"""

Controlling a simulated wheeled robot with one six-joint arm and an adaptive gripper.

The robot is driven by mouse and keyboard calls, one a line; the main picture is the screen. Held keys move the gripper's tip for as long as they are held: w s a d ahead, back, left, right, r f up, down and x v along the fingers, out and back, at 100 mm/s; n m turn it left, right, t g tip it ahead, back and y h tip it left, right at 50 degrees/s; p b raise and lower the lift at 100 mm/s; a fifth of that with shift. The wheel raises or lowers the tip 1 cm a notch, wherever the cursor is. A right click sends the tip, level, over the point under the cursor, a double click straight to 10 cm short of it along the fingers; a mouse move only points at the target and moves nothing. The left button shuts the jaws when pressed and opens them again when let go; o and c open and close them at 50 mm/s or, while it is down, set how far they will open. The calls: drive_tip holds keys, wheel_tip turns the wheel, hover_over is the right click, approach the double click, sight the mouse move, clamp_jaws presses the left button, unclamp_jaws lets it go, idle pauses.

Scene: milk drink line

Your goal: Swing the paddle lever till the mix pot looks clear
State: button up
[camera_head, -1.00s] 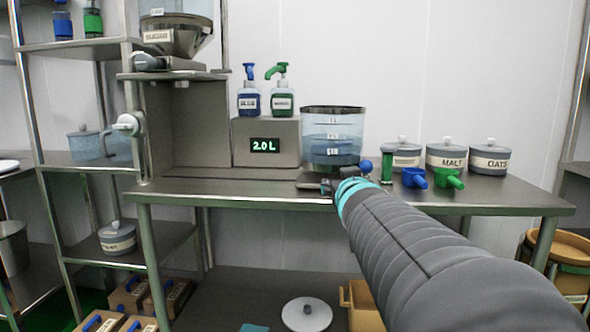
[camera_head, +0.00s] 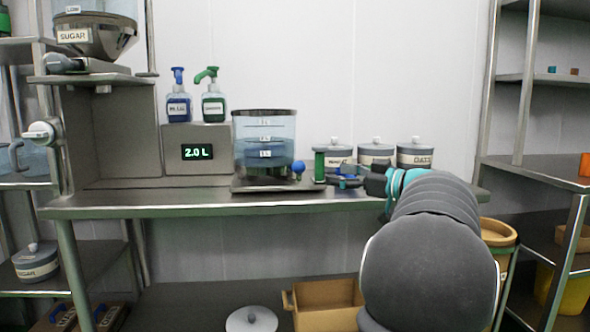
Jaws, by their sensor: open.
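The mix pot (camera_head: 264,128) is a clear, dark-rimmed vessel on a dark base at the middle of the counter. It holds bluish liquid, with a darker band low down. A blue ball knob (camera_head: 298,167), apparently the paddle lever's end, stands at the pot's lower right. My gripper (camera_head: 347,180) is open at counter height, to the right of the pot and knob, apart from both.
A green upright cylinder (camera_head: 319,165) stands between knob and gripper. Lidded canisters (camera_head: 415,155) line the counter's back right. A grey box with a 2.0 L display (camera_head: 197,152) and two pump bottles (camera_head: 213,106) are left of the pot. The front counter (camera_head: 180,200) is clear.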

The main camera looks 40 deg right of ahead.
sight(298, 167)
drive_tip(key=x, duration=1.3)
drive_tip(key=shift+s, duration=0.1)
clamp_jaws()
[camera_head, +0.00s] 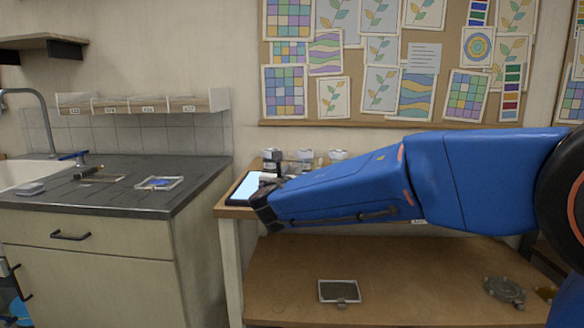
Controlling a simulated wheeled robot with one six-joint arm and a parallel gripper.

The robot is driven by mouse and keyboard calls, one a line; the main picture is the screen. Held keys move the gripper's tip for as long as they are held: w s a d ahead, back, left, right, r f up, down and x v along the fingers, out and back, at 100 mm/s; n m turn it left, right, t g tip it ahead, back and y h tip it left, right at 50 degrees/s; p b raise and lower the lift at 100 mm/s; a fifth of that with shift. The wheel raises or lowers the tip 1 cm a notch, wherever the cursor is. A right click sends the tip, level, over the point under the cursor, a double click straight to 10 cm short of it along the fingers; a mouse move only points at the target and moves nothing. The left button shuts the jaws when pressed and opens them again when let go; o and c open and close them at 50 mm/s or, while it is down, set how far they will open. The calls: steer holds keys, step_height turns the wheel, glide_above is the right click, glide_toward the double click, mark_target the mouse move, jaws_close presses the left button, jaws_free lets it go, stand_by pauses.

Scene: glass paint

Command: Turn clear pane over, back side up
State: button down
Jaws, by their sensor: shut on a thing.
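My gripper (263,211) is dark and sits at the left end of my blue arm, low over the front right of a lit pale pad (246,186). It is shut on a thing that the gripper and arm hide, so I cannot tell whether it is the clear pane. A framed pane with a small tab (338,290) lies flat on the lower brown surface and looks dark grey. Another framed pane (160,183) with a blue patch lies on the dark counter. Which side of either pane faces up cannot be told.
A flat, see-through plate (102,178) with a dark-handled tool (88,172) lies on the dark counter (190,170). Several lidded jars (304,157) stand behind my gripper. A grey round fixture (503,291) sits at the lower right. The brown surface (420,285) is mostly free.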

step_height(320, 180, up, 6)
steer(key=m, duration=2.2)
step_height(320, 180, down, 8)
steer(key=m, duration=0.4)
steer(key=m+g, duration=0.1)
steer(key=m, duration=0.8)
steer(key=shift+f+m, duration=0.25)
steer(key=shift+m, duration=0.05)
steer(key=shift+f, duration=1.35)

"""
"""

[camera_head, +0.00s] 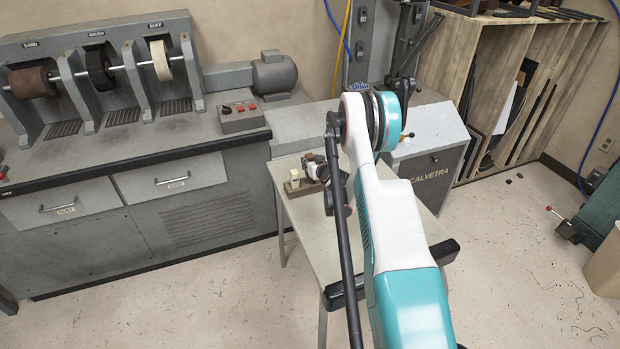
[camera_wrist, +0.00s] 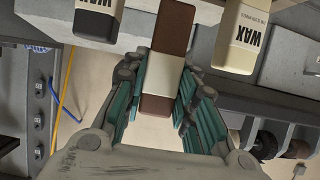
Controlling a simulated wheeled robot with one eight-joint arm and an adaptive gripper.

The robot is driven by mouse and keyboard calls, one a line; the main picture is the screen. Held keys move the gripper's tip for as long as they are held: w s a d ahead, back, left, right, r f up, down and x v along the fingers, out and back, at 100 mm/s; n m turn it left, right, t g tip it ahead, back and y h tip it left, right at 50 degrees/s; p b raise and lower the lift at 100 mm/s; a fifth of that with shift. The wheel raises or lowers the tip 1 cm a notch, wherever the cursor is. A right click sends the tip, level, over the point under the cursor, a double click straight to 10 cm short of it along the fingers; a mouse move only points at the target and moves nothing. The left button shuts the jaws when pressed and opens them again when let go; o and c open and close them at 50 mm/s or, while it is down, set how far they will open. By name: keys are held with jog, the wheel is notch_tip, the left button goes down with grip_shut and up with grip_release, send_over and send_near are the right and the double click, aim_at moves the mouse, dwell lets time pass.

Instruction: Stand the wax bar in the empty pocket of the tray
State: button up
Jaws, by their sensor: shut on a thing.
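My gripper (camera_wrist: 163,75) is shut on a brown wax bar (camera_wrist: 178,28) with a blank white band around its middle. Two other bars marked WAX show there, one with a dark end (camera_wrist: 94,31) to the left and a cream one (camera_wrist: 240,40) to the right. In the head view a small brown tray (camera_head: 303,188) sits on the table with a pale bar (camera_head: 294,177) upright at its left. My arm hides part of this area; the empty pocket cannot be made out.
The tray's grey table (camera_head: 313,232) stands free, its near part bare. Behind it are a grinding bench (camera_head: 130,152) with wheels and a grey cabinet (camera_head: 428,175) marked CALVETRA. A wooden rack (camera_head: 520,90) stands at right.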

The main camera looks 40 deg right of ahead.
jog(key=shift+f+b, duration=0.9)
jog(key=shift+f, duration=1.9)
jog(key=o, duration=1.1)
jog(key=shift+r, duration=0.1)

"""

**THE TASK:** Answer with a single number: the count of lines holding the word "adaptive".

**WRITTEN SOLUTION:** 2